En aquella encarnación, y como es usual en ésta geografía, los monjes leyeron frente a mis padres, mi carta astrológica y los vaticinios de ¿quien sería en el futuro? La predicción reveló mi origen proveniente de otro superuniverso.
En el siglo (X) décimo, época en la cual encarné fui considerada “del linaje de los tesoros mejor escondidos en el planeta: un terma”.
La revelación mostró la misión que venía a cumplir sobre este mundo. El vaticinio predijo mi misión: compartir con la humanidad acerca de los secretos místicos que potencian la aceleración, elevación y evolución del corazón, el alma humana y la estructura insondable en que operan los árboles álmicos.
Todo ello con el fin que se logre la evolución y elevación a nivel grupal de la frecuencia vibracional del amor.
Al haber nacido como niño fui tomado e instruido por los monjes tibetanos a partir de mis cinco (5) años de edad hasta llegar a mis diez (10). Mi instrucción y educación perduró tan sólo un lustro.
Sin embargo, este breve periodo de tiempo facilitó mi aprendizaje, para conocer a profundidad, en ese conocimiento sapiencial, algunos de los secretos y misterios antiguos de una especie más evolucionada a la humana.
Ya que lo que se me ha mostrado es que quienes han decidido ser monjes y encarnar en el antiguo tibet, por lo general provienen de la (5ª) quinta dimensión o (5ª) quinto superuniverso de luz. Estos maestros son expertos en ¿cómo reparar, restaurar y sanar las almas?
De seguro no todos los monjes son exoterritoriales.
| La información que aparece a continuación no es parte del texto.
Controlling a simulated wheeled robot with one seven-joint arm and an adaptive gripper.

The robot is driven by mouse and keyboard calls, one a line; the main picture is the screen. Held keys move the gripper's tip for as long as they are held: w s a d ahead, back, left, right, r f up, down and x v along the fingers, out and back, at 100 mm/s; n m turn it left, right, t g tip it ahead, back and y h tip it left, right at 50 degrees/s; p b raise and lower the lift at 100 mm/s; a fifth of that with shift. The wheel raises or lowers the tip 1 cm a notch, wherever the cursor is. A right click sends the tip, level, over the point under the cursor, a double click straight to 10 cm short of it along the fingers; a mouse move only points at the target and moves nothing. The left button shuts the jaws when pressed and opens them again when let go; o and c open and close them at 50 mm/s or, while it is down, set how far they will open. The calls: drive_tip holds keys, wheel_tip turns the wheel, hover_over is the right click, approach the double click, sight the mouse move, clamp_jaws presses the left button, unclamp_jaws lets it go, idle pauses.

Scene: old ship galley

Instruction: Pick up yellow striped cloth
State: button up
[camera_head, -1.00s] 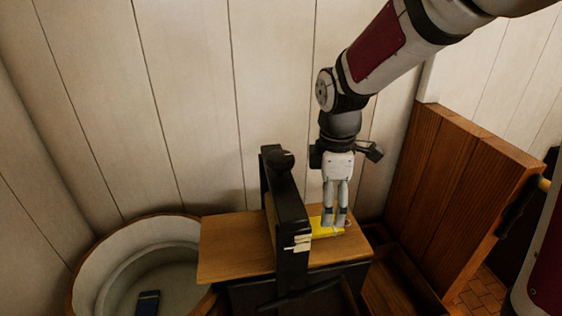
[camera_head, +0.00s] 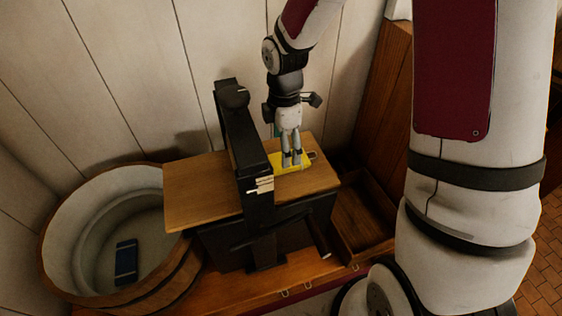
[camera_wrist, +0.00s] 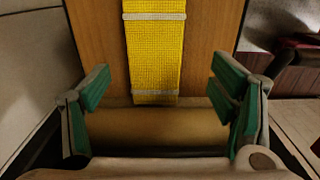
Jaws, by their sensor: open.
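The yellow striped cloth (camera_head: 290,163) lies flat on the wooden board, just right of the black upright frame. In the wrist view the cloth (camera_wrist: 155,50) is a yellow woven strip with pale cross stripes, running away from the gripper. My gripper (camera_head: 292,163) points down at the cloth in the head view and partly hides it. In the wrist view my gripper (camera_wrist: 165,95) is open, with one green-padded finger on each side of the cloth. Nothing is held between the fingers. I cannot tell whether the fingertips touch the board.
The wooden board (camera_head: 200,195) passes through the black frame (camera_head: 247,150). A round wooden tub (camera_head: 75,285) at the left holds a dark blue object (camera_head: 126,262). An open wooden tray (camera_head: 365,220) lies right of the board. A plank wall (camera_head: 140,80) stands close behind.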

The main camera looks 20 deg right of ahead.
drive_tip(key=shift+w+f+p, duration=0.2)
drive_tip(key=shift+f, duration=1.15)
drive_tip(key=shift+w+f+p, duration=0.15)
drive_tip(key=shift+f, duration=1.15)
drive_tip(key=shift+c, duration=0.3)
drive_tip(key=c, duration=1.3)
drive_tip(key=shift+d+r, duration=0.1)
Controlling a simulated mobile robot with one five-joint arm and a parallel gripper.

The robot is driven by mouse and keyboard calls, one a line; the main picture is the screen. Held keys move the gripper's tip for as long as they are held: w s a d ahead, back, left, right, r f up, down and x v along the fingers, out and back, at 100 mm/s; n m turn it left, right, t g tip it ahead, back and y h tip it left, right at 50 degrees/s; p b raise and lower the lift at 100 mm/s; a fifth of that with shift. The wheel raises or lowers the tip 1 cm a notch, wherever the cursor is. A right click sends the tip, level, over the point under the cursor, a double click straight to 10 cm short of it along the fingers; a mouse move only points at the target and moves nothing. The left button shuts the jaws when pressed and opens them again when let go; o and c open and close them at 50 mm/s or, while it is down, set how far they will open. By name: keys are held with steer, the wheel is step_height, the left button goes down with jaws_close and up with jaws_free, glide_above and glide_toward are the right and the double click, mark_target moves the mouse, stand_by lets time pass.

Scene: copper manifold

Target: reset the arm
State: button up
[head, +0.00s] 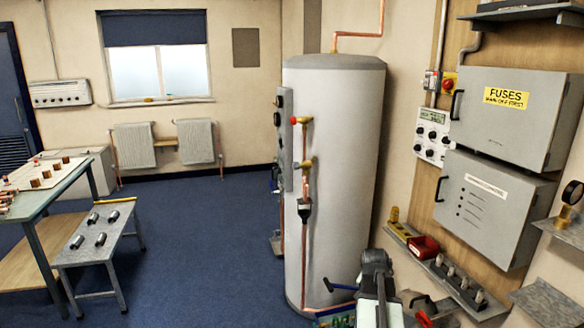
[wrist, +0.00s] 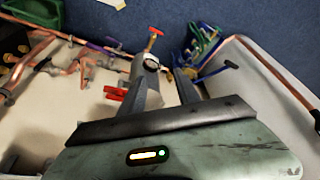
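My gripper (wrist: 163,82) shows in the wrist view with its two dark fingers apart, and nothing is seen held between them. Beyond the fingers is a round gauge (wrist: 151,64) with a red-handled valve (wrist: 153,38) above it. In the head view my dark arm is at the bottom, right of centre, in front of the foot of the tall grey cylinder (head: 345,180). The fingertips cannot be made out clearly there.
Copper pipework (wrist: 75,65) lies left on a pale surface. A blue-handled part (wrist: 215,72) and blue and green tools (wrist: 200,45) lie right of the fingers. In the head view, fuse boxes (head: 512,115) and shelves crowd the right wall.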

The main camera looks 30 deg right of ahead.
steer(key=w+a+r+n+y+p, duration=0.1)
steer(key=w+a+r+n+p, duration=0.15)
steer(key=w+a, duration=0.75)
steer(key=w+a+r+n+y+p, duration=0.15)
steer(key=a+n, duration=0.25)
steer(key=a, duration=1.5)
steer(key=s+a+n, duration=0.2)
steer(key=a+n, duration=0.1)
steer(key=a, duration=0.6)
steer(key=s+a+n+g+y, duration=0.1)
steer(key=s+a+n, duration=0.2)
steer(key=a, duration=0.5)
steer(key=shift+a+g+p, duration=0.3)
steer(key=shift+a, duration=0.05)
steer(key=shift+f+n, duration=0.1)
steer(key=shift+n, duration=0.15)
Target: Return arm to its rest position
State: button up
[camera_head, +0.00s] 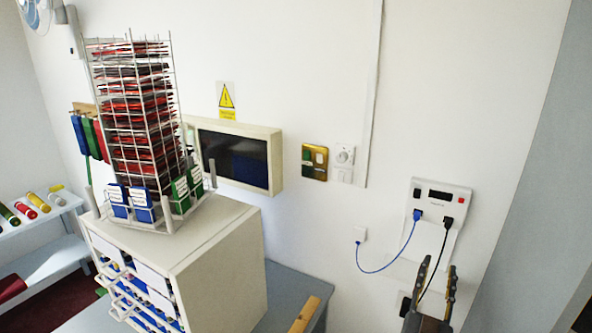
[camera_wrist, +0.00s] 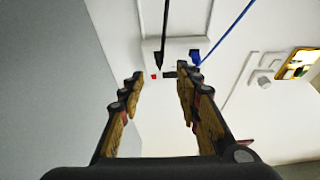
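My gripper (camera_head: 434,286) shows at the lower right of the head view, in front of the white wall and below a white socket panel. Its two fingers are spread apart with nothing between them. In the wrist view my gripper (camera_wrist: 159,92) is also open and empty. The socket panel (camera_head: 435,207) has a dark display, a red button, a blue plug (camera_head: 417,214) and a black plug (camera_head: 448,222). In the wrist view the panel appears beyond the fingertips, with the black plug (camera_wrist: 162,58) and blue plug (camera_wrist: 195,57). The gripper appears apart from both cables.
A white drawer cabinet (camera_head: 215,245) carries a wire swatch rack (camera_head: 135,110) on the left. A grey counter (camera_head: 290,290) lies beside it, with a wooden piece (camera_head: 305,314) at its edge. A dark wall screen (camera_head: 233,155) and a gold switch plate (camera_head: 314,162) are on the wall.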

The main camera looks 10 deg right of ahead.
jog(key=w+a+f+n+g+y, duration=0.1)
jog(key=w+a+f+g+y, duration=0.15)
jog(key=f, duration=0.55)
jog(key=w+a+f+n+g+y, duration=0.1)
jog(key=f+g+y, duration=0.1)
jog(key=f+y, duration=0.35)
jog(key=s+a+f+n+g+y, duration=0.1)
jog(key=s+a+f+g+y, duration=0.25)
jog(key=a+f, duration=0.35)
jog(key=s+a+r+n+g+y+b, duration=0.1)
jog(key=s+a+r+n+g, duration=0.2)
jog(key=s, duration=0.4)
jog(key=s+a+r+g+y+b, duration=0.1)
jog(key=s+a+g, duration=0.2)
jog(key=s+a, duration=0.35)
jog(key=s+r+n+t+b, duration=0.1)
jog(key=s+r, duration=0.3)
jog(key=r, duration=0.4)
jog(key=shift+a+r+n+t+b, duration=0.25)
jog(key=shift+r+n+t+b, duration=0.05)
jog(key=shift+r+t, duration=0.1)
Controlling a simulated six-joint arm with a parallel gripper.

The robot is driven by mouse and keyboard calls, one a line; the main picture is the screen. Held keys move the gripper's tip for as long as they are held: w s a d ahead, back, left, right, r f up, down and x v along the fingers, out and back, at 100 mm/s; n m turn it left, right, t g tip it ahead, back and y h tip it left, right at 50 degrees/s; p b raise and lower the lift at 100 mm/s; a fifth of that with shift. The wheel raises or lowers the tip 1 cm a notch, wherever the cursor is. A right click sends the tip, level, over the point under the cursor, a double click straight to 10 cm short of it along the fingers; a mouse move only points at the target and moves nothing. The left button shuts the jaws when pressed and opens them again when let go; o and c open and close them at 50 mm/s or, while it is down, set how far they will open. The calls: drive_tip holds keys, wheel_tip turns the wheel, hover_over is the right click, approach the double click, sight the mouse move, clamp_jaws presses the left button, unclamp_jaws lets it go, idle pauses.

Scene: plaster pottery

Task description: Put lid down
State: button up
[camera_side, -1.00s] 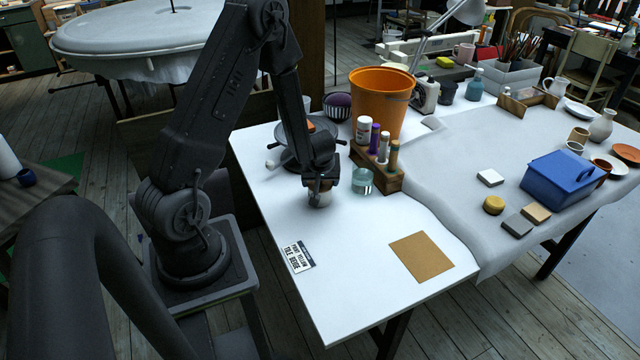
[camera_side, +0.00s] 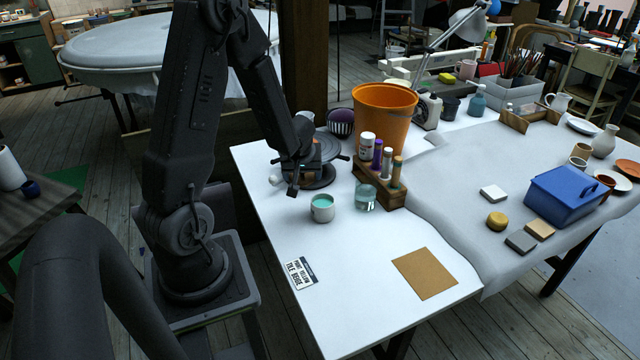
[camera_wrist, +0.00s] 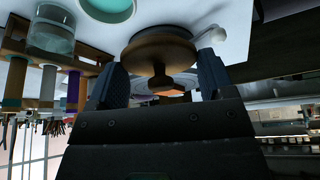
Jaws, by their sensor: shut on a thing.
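A brown round lid with a knob (camera_wrist: 160,50) sits between the two fingers of my gripper (camera_wrist: 160,76) in the wrist view, and my gripper is shut on it. A small pale jar (camera_side: 321,212) with teal contents stands uncovered on the white table, nearer the camera than my gripper. The jar's teal opening (camera_wrist: 108,6) shows at the top of the wrist view.
A glass of clear liquid (camera_side: 366,199) stands right of the jar. A wooden rack (camera_side: 385,190) of bottles and a tall orange bucket (camera_side: 382,115) are behind it. A label card (camera_side: 301,273) and a brown square (camera_side: 424,273) lie flat in front; the white table between them is clear.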

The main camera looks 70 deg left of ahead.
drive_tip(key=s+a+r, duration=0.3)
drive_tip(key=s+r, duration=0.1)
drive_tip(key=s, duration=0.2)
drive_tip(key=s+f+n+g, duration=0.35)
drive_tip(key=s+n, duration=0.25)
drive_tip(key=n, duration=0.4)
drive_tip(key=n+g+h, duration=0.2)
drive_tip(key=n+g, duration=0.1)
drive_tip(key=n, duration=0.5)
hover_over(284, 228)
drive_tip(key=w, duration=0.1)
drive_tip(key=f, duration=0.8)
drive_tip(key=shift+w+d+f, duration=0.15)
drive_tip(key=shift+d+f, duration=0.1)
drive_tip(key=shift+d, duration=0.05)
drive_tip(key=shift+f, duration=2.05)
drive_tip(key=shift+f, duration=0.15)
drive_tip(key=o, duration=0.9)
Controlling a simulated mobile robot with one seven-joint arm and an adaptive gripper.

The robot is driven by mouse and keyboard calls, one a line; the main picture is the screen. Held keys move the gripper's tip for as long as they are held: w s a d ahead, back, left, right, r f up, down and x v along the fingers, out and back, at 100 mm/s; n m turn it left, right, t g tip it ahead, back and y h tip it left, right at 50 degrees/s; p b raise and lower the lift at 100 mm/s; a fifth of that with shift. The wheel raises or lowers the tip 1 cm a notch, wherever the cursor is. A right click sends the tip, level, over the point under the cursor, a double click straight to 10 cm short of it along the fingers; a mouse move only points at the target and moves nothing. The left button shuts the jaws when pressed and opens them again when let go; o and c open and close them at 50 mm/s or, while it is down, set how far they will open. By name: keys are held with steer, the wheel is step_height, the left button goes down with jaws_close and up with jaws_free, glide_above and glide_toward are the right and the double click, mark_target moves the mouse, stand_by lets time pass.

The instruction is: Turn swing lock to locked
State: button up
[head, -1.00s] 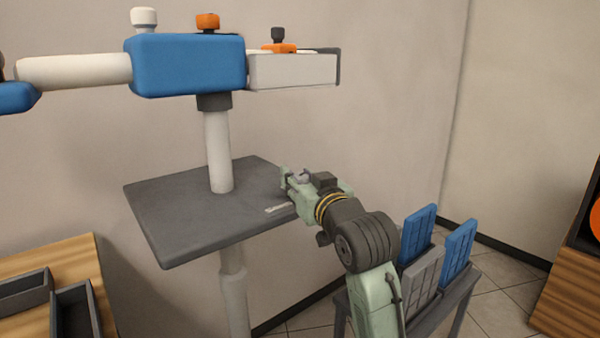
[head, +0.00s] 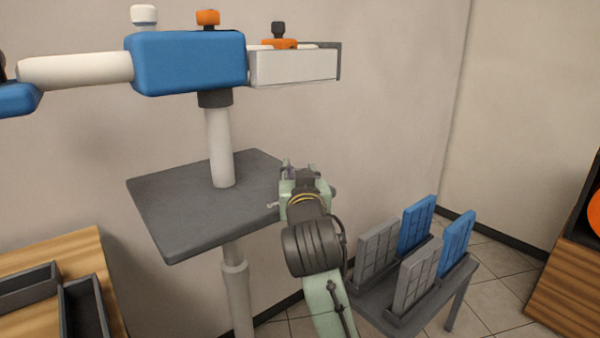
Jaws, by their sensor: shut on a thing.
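A blue block (head: 188,65) tops a white post and carries a white knob (head: 144,15) and an orange knob (head: 208,18). A dark knob (head: 278,29) on an orange base stands on the white arm (head: 293,67) at its right. No marking shows which is the swing lock or how it is set. My gripper (head: 298,170) is over the right edge of the grey tray (head: 190,200), well below the knobs and apart from them. It is shut on something small that I cannot make out between its fingers.
A pale strip (head: 272,205) lies at the tray's right edge beside my gripper. A low stand (head: 385,300) at the right holds upright grey and blue panels. A wooden table (head: 50,260) with dark bins is at lower left. Space right of the white arm is clear.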

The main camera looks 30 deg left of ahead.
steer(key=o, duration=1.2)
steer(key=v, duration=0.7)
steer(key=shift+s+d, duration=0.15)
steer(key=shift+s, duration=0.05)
Intuyo que hay muchas almas humanas y de otras especies no humanas como la mía, encarnadas en cuerpos humanos, trabajando en la búsqueda de la iluminación y de su propia luz.
Según la predicción revelada, me era necesario terminar con los aprendizajes emocionales y espirituales, mientras continuaba reencarnando de vida en vida durante mil (1.000) años más como:
hombre, mujer, híbrido andrógino, homosexual, transexual, transgénero, animal, árbol, hada, sirena, dragón, elfa, gigante, entre algunos seres de otras especies que viven, y coexisten junto a nosotros, y en los que pude vivir como ellos al habitar sus formas corpóreas.
Antes de partir de aquellas encarnaciones antiguas para renacer en el siglo XX y vivir en el siglo XXI de nuevo, en el cuerpo humano de una puer senex; es decir, ya no de un niño sino de la niña-anciana que soy ahora.
Logré aprender (1.100) mil cien años atrás, a recolectar toda la información necesaria para la sanación de las almas humanas y no humanas en ese tiempo record comentado arriba: cinco (5) años.
Allí, en el Potala, los monjes tibetanos predijeron que nacería con toda la información acumulada y sistematizada (1.100) mil cien años después, para permitirle a los seres humanos acercarse a los misterios que les ayudasen en su evolución profunda.
Por una parte para encontrar la alegría de vivir, la prosperidad a todo nivel, la hiperabundancia y la riqueza material en medio de las adversidades, así como encontrar la fidelidad, la lealtad y la felicidad consigo mismo antes que buscarla en los demás.
Mi alma ha encarnado y desencarnado cíclicamente en diversos cuerpos y formas. He logrado sobrevivir a miles de millones de existencias, donde he disfrutado y comprendido mi cuerpo en mi parte masculina, como en mi parte femenina.
Al renacer en esta vida y al comprender que dentro de mí también cohabita ese niño buda que soy, y que murió físicamente hace ya más de (1.100) mil cien años.
He logrado acceder a todos los secretos y la información acumulada que tenía encriptada en mis espacios internos.
Por fin he podido recordar cómo fue mi vida y cómo fue mi muerte siendo ese niño monje tibetano.
Soy en ese sentido un niño lama que potenció y encapsuló dentro de si, desde su inocencia y pureza de corazón, grandes cantidades de energía luminosa: el AMOR.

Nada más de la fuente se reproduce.